__Data to process__
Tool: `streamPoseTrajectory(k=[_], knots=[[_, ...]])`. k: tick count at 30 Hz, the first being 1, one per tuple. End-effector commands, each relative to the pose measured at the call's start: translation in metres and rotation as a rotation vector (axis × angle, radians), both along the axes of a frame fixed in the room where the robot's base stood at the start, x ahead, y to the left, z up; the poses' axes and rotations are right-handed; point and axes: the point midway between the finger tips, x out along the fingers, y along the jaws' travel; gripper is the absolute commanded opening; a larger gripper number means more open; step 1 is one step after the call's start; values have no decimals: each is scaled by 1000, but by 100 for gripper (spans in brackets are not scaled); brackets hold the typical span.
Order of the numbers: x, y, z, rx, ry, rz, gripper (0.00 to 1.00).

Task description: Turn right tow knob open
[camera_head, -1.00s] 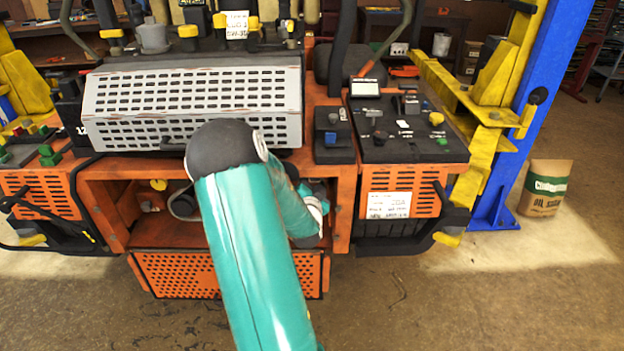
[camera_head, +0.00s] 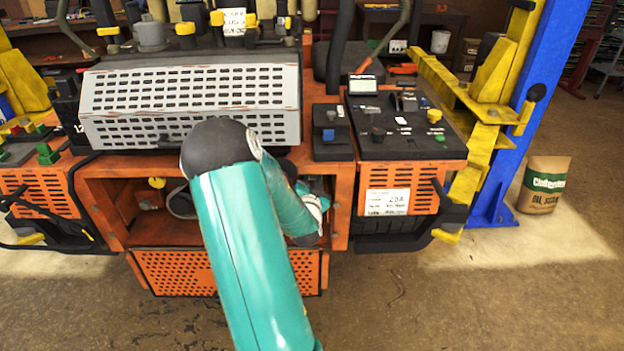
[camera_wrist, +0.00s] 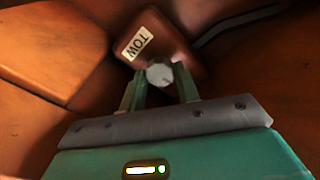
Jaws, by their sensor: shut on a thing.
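The tow knob (camera_wrist: 160,74) is a small round pale grey knob in the wrist view. It sits below a white label reading TOW (camera_wrist: 137,44) on a reddish-brown block (camera_wrist: 168,36). My gripper (camera_wrist: 160,88) has its two green fingers on either side of the knob, shut on it. In the head view my teal arm reaches into the open bay (camera_head: 120,200) at the front of the orange mower. The knob and my gripper are hidden there behind the arm and the frame.
Orange walls (camera_wrist: 45,60) close in around my gripper. A dark cable (camera_wrist: 235,22) runs at the upper right in the wrist view. Above the bay is a perforated grey cover (camera_head: 190,95). A yellow and blue lift post (camera_head: 530,90) stands at the right, with an oil bag (camera_head: 543,185) on the floor.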

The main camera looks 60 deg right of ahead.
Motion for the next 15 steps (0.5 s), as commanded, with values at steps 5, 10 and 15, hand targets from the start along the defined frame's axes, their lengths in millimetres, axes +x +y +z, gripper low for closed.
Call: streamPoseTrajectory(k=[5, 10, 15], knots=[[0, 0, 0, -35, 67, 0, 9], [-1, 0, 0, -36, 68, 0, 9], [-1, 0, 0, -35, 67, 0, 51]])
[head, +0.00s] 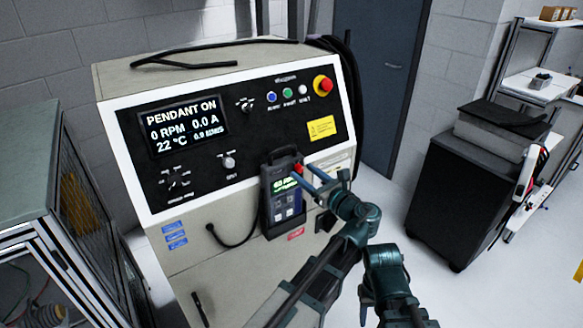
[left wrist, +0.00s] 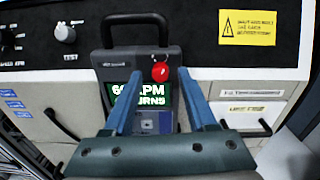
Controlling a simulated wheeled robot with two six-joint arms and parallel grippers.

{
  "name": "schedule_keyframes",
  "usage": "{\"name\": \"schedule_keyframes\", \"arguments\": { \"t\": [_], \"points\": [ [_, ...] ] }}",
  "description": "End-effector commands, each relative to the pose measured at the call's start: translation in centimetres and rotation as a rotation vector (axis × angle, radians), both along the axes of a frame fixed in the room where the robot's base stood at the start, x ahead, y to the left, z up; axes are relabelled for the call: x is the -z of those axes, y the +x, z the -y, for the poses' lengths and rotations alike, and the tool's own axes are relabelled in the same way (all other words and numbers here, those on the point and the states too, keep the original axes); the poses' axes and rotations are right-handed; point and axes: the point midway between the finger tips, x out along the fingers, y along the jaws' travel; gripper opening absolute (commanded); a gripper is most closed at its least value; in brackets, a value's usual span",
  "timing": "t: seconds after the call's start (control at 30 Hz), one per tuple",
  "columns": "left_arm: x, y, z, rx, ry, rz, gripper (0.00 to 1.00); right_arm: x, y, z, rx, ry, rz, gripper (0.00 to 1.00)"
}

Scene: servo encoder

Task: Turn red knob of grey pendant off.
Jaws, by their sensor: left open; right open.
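The grey pendant (head: 268,207) hangs upright on the front of the cabinet, its green screen lit. Its red knob (left wrist: 160,72) is at the pendant's upper right; it also shows in the head view (head: 297,168). My left gripper (head: 304,167) is open, with its blue fingertips at the knob, one on each side in the left wrist view. I cannot tell whether they touch it. The fingers cover part of the pendant's lower face. My right gripper (head: 372,272) is low and to the right, away from the pendant, its fingers hard to make out.
The cabinet's black panel (head: 190,185) has a display (head: 184,125) reading PENDANT ON, small knobs, and a red button (head: 323,85). A dark cart (head: 455,190) stands right; a caged frame (head: 85,215) left.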

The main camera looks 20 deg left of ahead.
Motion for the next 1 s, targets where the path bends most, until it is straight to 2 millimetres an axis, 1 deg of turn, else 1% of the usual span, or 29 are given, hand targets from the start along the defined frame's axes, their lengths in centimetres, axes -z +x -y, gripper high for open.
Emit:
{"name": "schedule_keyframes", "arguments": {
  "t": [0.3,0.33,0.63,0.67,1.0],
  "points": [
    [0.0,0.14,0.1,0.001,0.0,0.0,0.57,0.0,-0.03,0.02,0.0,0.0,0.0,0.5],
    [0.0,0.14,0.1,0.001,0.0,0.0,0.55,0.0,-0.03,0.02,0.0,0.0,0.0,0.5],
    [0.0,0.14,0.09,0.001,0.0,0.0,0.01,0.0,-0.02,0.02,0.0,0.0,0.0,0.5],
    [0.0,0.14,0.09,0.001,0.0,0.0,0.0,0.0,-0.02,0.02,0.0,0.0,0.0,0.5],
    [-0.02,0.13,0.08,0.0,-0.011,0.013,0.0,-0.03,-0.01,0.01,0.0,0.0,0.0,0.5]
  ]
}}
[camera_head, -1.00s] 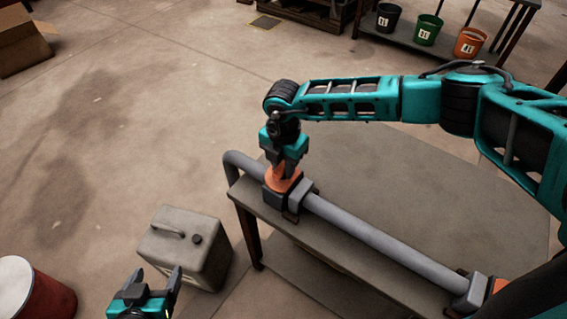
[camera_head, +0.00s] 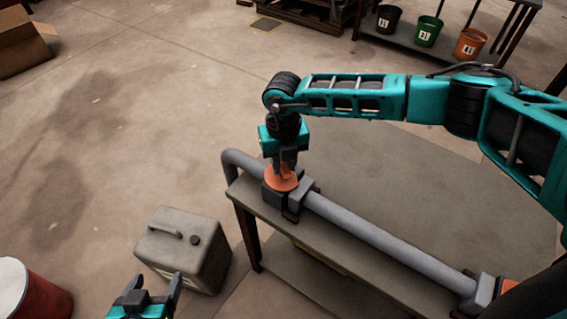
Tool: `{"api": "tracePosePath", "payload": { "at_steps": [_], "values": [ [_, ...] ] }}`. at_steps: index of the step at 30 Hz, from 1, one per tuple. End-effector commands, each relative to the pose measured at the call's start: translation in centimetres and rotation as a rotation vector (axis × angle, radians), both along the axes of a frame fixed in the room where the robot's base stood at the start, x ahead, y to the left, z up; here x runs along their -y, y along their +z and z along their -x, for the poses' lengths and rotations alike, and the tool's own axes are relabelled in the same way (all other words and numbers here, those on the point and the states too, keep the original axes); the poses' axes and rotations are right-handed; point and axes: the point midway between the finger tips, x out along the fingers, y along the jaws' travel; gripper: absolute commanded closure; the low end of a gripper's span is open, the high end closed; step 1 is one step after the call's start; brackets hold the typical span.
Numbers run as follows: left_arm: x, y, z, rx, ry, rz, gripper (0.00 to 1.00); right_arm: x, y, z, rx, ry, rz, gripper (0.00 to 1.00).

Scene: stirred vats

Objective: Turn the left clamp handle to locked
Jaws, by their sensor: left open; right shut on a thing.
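The left clamp (camera_head: 303,190) is a grey block around the grey pipe (camera_head: 375,237) near the table's left end. Its orange round handle (camera_head: 279,181) sits on top. My right gripper (camera_head: 286,168) points down and is shut on the orange handle's raised grip. The fingers partly cover the handle, so its exact angle is hard to read. A second clamp (camera_head: 480,292) with an orange part stands at the pipe's lower right end, partly hidden by a dark arm link. My left gripper (camera_head: 147,288) is open and empty at the bottom left, away from the table.
The pipe runs along the grey table (camera_head: 425,190). A grey jerrycan (camera_head: 182,248) stands on the floor beside my left gripper, with a red drum (camera_head: 40,295) at the lower left. Black, green and orange buckets (camera_head: 425,30) stand on a shelf at the back right.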

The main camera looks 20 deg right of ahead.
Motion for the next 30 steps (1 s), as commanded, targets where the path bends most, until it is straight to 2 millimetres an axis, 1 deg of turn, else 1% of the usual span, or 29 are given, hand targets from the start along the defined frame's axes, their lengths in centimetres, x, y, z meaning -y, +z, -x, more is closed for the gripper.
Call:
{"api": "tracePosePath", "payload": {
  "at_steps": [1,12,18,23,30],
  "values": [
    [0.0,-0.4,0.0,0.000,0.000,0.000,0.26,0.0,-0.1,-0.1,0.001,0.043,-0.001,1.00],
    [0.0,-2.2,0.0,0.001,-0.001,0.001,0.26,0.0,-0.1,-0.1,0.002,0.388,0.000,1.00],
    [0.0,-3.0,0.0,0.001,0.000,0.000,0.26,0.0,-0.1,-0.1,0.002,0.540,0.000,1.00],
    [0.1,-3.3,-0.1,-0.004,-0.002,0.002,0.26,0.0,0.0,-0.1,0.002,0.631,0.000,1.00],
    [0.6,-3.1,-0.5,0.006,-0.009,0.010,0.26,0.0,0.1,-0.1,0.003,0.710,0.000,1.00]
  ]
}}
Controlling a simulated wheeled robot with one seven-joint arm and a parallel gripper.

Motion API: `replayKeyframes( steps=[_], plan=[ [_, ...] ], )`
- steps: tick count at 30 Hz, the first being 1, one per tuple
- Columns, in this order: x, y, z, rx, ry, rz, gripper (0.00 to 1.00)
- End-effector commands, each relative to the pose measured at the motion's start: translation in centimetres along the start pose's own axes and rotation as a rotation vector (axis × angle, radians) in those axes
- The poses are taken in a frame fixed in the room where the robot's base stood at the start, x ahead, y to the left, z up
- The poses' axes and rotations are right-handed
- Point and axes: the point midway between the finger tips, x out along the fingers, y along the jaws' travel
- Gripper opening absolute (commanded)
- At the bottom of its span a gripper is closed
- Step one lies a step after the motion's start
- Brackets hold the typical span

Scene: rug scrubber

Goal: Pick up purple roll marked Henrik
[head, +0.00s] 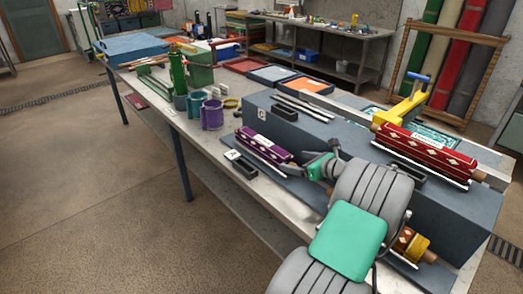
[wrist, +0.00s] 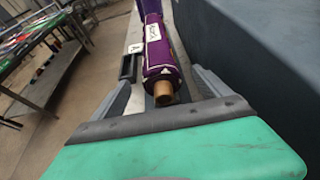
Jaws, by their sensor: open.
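The purple roll (head: 263,145) lies near the front edge of the table, against the low side of a dark grey block. In the wrist view the purple roll (wrist: 160,58) points away from me, with a white label whose writing is too small to read surely and a tan core at its near end. My gripper (head: 312,167) is at the roll's right end in the head view. In the wrist view my gripper (wrist: 161,90) is open, its fingers either side of the near end. I cannot tell whether they touch it.
The dark grey block (head: 262,107) rises close beside the roll. A red roll (head: 424,150) and a yellow tool (head: 405,110) sit on its top at right. A small black tray marked A (head: 243,167) lies left of the roll.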

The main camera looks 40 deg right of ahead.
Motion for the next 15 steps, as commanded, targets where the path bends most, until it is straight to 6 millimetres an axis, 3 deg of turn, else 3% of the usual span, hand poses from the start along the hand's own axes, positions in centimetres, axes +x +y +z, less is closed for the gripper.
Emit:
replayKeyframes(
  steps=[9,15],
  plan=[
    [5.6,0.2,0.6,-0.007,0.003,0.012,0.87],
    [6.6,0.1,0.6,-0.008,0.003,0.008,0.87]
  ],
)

__Do this__
Give again, word for word, every line from the top of the data through the line with "Motion for the next 15 steps (0.5", both ends included, and exclude the pictures.

__Task answer__
Tool: `streamPoseTrajectory(k=[_], knots=[[_, ...]])`. k: tick count at 30 Hz, the first being 1, one per tuple. End-effector commands, each relative to the pose measured at the call's start: translation in metres and rotation as a rotation vector (axis × angle, radians), both along the axes of a frame fixed in the room where the robot's base stood at the start, x ahead, y to the left, z up; the poses' axes and rotations are right-handed; point and axes: the point midway between the finger tips, x out along the fingers, y along the jaws' travel; gripper is the absolute commanded opening; a larger gripper number means more open; step 1 is one step after the call's start; values have no decimals: each is scaled by 1000, but by 100 for gripper (spans in brackets are not scaled); brackets hold the typical span.
Order of the numbers: x, y, z, rx, ry, rz, gripper (0.00 to 1.00).

Task description: Turn right tow knob open
[camera_head, -1.00s] 
[camera_head, +0.00s] 
[camera_wrist, +0.00s] 
Jaws, by their sensor: shut on a thing.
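The tow knob (camera_wrist: 160,74) is a small round pale grey knob in the wrist view. It sits below a white label reading TOW (camera_wrist: 137,44) on a reddish-brown block (camera_wrist: 168,36). My gripper (camera_wrist: 160,88) has its two green fingers on either side of the knob, shut on it. In the head view my teal arm reaches into the open bay (camera_head: 120,200) at the front of the orange mower. The knob and my gripper are hidden there behind the arm and the frame.
Orange walls (camera_wrist: 45,60) close in around my gripper. A dark cable (camera_wrist: 235,22) runs at the upper right in the wrist view. Above the bay is a perforated grey cover (camera_head: 190,95). A yellow and blue lift post (camera_head: 530,90) stands at the right, with an oil bag (camera_head: 543,185) on the floor.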

The main camera looks 60 deg right of ahead.
Motion for the next 15 steps (0.5 s), as commanded, with values at steps 5, 10 and 15, hand targets from the start along the defined frame's axes, their lengths in millimetres, axes +x +y +z, gripper low for closed.

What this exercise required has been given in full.